The Eastern Church has kept two Feasts of St John this past week, here and here. Here's a bit about his work on spiritual combat.
From Aleteia
By Philip Kosloski
St. John Climacus explains spiritual combat in both positive and negative terms, encouraging us to let the fire of the Holy Spirit purify our passions.
In the 6th century, St. John Climacus was a highly regarded monk in the East, whose spiritual teaching would influence the entire Catholic Church for centuries after his death. In particular, his Ladder of Divine Ascent would become an influential book, detailing the many steps of spiritual combat.
Pope Benedict XVI offered a succinct summary of his life and teachings during a general audience in 2009. Among other highlights of John Climacus’ life, Benedict explains how spiritual combat is explained in both positive and negative terms.

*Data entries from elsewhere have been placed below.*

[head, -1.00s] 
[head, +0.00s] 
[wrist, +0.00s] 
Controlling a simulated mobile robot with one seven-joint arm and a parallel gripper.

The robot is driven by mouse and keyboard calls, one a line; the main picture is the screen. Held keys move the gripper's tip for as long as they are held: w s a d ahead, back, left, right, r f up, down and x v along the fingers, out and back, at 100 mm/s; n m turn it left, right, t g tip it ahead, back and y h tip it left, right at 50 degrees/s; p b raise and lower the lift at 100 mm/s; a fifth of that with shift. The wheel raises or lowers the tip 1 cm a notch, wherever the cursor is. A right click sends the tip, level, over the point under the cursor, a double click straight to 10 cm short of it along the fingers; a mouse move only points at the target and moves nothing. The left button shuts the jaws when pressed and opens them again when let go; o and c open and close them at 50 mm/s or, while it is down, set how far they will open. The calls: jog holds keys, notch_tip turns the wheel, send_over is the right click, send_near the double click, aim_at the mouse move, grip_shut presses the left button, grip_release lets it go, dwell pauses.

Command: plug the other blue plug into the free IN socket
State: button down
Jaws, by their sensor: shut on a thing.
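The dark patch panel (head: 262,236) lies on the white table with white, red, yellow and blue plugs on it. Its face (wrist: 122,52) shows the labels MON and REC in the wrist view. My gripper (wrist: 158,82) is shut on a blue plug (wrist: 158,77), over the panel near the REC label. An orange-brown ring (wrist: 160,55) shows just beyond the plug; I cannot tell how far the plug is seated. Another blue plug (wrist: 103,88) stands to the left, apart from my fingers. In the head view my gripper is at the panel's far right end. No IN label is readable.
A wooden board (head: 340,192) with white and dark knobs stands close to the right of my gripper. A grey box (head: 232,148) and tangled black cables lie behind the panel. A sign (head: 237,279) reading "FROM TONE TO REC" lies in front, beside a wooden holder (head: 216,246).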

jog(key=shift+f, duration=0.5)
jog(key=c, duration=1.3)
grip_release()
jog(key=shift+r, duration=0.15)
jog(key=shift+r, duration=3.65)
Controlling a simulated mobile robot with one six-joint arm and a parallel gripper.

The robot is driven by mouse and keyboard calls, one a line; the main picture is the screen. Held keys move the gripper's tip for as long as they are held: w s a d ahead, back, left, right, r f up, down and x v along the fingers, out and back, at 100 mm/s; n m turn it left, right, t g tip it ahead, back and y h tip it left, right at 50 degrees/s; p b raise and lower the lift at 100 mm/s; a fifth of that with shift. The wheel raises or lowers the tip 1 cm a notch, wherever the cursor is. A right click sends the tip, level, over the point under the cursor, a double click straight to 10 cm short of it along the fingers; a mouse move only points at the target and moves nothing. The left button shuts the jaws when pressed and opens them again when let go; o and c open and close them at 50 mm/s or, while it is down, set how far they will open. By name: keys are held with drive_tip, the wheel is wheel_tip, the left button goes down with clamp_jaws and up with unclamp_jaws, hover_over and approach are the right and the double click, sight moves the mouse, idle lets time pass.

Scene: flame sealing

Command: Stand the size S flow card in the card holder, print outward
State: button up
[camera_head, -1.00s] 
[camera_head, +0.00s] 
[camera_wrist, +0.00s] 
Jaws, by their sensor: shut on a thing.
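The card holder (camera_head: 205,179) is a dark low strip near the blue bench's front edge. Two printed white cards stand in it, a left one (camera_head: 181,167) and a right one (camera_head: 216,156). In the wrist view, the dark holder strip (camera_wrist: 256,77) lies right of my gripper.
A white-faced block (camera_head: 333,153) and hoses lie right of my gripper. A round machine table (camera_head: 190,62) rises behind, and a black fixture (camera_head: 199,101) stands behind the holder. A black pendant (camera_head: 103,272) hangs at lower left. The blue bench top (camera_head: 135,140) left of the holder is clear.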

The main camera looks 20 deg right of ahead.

The struggle against the passions … is steeped in the positive it does not remain as something negative thanks to the image of the “fire” of the Holy Spirit: that “all those who enter upon the good fight (cf. 1 Tm 6: 12), which is hard and narrow … may realize that they must leap into the fire, if they really expect the celestial fire to dwell in them” (1,18; 636). The fire of the Holy Spirit is the fire of love and truth. The power of the Holy Spirit alone guarantees victory.

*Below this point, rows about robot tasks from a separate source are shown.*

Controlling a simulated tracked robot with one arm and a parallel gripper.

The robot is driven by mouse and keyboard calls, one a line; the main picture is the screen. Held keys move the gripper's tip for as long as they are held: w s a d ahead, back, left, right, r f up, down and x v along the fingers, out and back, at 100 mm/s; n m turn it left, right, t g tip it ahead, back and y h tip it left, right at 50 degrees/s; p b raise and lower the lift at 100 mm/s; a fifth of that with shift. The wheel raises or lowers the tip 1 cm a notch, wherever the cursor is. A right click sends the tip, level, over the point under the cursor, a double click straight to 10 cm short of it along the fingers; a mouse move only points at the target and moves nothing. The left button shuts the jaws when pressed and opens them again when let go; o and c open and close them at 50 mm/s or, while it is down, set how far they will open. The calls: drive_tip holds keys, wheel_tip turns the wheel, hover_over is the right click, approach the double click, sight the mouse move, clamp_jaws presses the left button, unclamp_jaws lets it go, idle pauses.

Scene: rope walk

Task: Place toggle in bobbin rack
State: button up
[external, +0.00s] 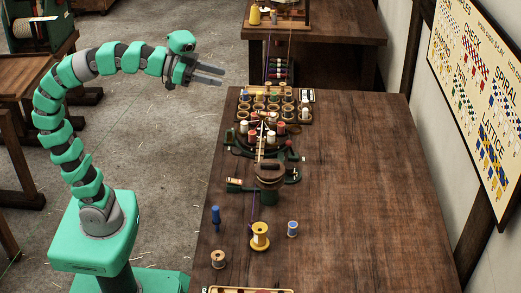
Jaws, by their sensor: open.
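My gripper (222,77) is open and empty. It is raised at the far left of the bench, with its fingers pointing right. A wooden rack with rows of round holders and bobbins (240,115), which looks like the bobbin rack, sits on the far part of the bench, to the right of and lower in the picture than my gripper. Several of its holders carry coloured bobbins. I cannot make out for sure which small thing is the toggle.
The bench (350,190) is clear on its right side. A braiding device (268,172) stands in front of the rack. Nearer are a blue peg-like piece (215,216), a yellow spool (260,236), a blue spool (292,229) and a brown spool (218,259). A second table (340,50) stands behind.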

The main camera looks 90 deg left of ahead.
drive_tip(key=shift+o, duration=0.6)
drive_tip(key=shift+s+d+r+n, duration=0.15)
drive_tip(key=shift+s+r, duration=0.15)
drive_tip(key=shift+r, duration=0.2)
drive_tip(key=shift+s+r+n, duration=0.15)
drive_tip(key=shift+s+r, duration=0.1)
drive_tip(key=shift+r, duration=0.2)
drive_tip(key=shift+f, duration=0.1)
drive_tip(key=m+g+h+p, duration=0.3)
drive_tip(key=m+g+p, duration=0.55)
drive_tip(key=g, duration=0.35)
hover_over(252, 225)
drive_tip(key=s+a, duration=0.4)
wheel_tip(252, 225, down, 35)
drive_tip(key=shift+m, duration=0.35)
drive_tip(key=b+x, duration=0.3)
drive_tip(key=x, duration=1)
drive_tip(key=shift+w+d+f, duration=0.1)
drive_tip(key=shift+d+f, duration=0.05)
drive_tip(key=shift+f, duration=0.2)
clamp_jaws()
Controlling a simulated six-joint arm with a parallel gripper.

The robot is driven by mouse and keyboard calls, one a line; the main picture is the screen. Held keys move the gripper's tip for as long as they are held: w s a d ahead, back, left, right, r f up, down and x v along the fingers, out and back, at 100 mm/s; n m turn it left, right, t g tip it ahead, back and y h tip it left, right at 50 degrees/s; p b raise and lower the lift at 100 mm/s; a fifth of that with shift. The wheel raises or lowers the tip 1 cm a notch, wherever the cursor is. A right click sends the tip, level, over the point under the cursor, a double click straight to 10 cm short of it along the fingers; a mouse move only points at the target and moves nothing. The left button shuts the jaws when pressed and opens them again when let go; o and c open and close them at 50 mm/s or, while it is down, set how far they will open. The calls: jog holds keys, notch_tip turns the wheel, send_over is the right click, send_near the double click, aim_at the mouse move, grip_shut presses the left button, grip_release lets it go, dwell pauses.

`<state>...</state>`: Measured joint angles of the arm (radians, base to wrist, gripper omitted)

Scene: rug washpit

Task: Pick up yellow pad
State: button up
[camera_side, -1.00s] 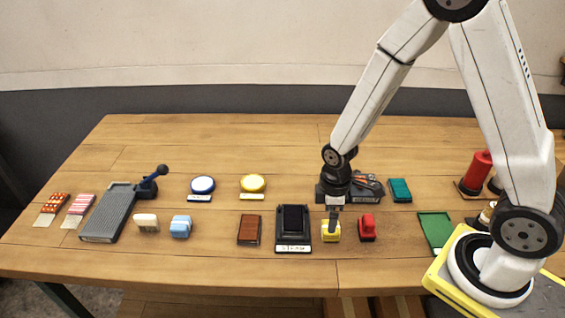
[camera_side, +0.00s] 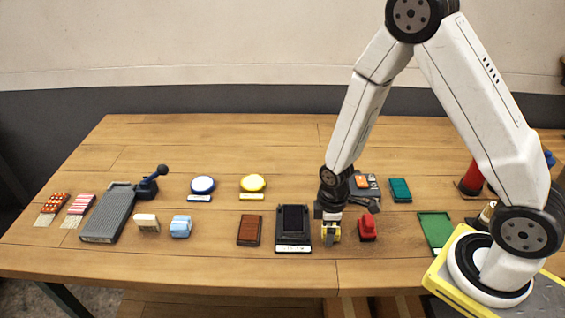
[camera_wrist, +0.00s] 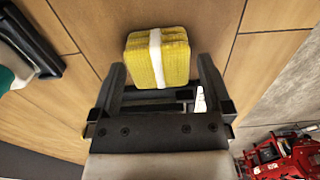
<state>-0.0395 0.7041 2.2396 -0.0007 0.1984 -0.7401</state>
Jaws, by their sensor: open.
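The yellow pad (camera_side: 331,237) is a small yellow block on the wooden table, just right of the black stand. In the wrist view the yellow pad (camera_wrist: 175,57) has a white band across its middle. My gripper (camera_side: 331,226) is low over the pad and hides part of it in the side view. In the wrist view my gripper (camera_wrist: 161,66) is open, with one finger on each side of the pad's near end. I cannot tell whether the fingers touch it.
A red stamp-like object (camera_side: 367,228) stands close on the right. The black stand (camera_side: 293,243) is close on the left, with a brown block (camera_side: 249,230) beyond it. A grey tray with orange items (camera_side: 366,186) lies behind my gripper. The front table strip is clear.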

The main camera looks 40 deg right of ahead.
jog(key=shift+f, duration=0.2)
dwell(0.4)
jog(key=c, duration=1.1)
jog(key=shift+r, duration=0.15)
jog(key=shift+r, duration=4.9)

Benedict continues by explaining how, “according to John Climacus it is important to be aware that the passions are not evil in themselves; they become so through human freedom’s wrong use of them. If they are purified, the passions reveal to man the path towards God with energy unified by ascesis and grace and, ‘if they have received from the Creator an order and a beginning … the limit of virtue is boundless.'”
This explanation of spiritual combat is similar to what others have said over the years, reflecting on the roots of the word for “sin” in Greek, which means “to miss the mark.”

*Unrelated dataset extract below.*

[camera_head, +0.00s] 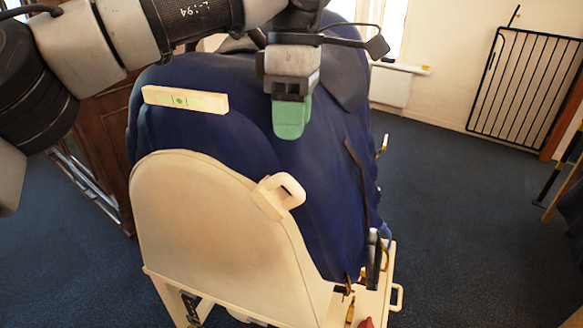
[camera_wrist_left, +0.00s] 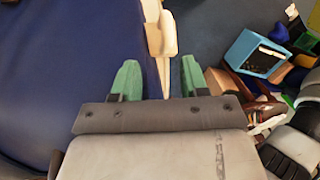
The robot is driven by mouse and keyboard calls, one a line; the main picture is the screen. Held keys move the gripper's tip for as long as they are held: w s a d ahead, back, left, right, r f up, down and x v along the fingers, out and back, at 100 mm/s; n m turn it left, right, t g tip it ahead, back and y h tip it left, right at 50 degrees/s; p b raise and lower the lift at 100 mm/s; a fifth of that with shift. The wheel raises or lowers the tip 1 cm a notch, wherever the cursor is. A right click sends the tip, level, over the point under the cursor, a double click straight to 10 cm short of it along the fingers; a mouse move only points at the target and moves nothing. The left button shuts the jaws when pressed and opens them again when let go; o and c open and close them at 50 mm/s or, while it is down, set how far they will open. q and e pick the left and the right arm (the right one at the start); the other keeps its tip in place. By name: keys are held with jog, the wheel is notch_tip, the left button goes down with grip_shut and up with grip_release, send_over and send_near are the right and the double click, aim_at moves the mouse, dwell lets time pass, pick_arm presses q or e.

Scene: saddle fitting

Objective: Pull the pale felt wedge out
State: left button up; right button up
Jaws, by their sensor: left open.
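A pale block with a looped handle (camera_head: 279,196), which looks like the felt wedge, sits at the upper right edge of a cream curved panel (camera_head: 215,225), against the dark blue draped form (camera_head: 320,190). In the left wrist view a pale handled piece (camera_wrist_left: 160,34) shows beyond the fingers, roughly between their lines. My left gripper (camera_head: 290,118) has green fingertips and hangs above the blue form, up and slightly right of the wedge, apart from it. In the left wrist view its two fingers (camera_wrist_left: 158,80) are spread with nothing gripped. My right gripper is not seen.
A pale bar with a green level vial (camera_head: 186,100) lies on the blue form at upper left. Tools stand in a cream tray (camera_head: 391,285) at lower right. A blue box (camera_wrist_left: 256,54) and clutter show right in the wrist view. Carpet is open at right.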

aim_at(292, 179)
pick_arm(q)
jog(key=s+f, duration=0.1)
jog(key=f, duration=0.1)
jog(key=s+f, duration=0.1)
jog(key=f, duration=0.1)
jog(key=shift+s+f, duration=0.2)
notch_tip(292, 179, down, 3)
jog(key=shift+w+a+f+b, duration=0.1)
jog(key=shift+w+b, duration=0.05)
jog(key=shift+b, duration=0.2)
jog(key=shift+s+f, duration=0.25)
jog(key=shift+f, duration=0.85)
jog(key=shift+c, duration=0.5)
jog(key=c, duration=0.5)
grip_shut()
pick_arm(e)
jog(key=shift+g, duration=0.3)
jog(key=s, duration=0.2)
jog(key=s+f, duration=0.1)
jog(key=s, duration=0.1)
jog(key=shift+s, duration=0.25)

Our passions are sinful when they “miss the mark” and are disordered. As a result, spiritual combat is chiefly the reordering of our passions, directing their energy toward God.
St. John Climacus explains how spiritual combat will begin with the negative side.
Those who enter this contest must renounce all things, despise all things, deride all things, and shake off all things, that they may lay a firm foundation.
After we have renounced our sinful ways, being purified by the fire of the Holy Spirit, then we can start adding virtues, and reorienting our love to God.
Pope Benedict XVI explains this next step of the “ladder.”
The power of human love can be reoriented to God, just as a cultivated olive may be grafted on to a wild olive tree (cf. Rm 11: 24) (cf. 15, 66; 893). John is convinced that an intense experience of this eros will help the soul to advance far more than the harsh struggle against the passions, because of its great power. Thus, in our journey, the positive aspect prevails.
St. John Climacus provides for us a powerful guide to spiritual combat, showing us how we are to renounce our sinful ways, but then we must let our hearts be directed toward God, letting the fire of his love remain in us.